The nature of warfare has changed. During the last three years of conflict driven by the war in Ukraine and, perhaps controversially, two years of Israel Defence Forces operations in Gaza, we have seen a paradigm shift in the nature of warfare—a tangential move away from the manoeuvre warfare that has shaped military thinking since the blitzkrieg illustrated the potential of speed and firepower. The previous Conservative Government recognised the direction of travel and introduced the UK defence drone strategy prior to the election, in February last year. Backed by an investment of £4.5 billion, the intention was to enable the rapid experimentation, testing and evaluation of uncrewed platforms.

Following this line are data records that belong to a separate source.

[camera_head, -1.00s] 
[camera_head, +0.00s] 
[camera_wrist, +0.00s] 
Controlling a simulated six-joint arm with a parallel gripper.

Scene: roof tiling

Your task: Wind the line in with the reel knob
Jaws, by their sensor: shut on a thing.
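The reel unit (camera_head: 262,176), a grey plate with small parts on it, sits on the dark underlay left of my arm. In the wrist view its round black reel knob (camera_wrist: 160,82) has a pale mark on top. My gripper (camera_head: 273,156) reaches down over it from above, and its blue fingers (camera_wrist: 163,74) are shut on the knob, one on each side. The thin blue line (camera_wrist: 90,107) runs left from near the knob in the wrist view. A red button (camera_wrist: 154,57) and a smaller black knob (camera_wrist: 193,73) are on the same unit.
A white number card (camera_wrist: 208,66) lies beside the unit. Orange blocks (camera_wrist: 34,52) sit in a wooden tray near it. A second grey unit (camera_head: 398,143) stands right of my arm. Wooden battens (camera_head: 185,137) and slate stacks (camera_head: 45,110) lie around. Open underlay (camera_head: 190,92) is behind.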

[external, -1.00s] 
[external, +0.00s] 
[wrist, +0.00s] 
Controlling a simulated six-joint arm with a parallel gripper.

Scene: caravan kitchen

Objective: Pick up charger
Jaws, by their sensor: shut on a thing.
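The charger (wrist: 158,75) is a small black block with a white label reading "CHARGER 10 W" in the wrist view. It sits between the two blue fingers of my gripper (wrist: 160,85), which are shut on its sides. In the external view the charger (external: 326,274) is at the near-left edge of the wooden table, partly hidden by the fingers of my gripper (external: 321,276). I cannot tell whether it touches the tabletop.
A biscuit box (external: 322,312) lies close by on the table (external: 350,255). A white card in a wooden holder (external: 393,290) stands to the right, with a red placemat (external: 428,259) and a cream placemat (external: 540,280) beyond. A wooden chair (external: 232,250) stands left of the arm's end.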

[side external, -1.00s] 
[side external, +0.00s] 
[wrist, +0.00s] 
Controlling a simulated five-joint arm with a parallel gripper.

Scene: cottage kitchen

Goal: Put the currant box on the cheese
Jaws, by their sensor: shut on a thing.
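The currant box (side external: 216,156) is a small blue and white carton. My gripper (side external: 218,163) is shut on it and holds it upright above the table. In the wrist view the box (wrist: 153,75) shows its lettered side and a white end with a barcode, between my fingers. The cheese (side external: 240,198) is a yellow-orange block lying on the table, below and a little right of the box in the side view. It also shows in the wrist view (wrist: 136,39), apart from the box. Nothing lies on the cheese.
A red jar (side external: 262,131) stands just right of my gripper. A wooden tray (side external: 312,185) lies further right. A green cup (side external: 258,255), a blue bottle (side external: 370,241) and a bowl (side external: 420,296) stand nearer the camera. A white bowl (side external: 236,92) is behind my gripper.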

The past year has seen the publication of the strategic defence review, which reflects the continued change of focus. It makes much of the need to adopt a high-low mix, combining exquisite capability with attritable capability such as drones—for high-low, read “expensive-cheap”. At the recent Royal United Service Institute land warfare conference, the opening address of General Sir Roly Walker, Chief of the General Staff, directly referred to the change to a high-low mix in the British Army. He said:

“I want 20% of our lethality to come from the survivable layer, 40% from the attritable, and 40% from consumable. That does not mean I want 1/5th the number of crewed platforms in the Programme of Record, it’s that I want each one to be five times more lethal, survivable and sustainable…And I want to spend 50% of our money on the 20% of crewed and expensive, and 50% on the remaining 80% of attritable.”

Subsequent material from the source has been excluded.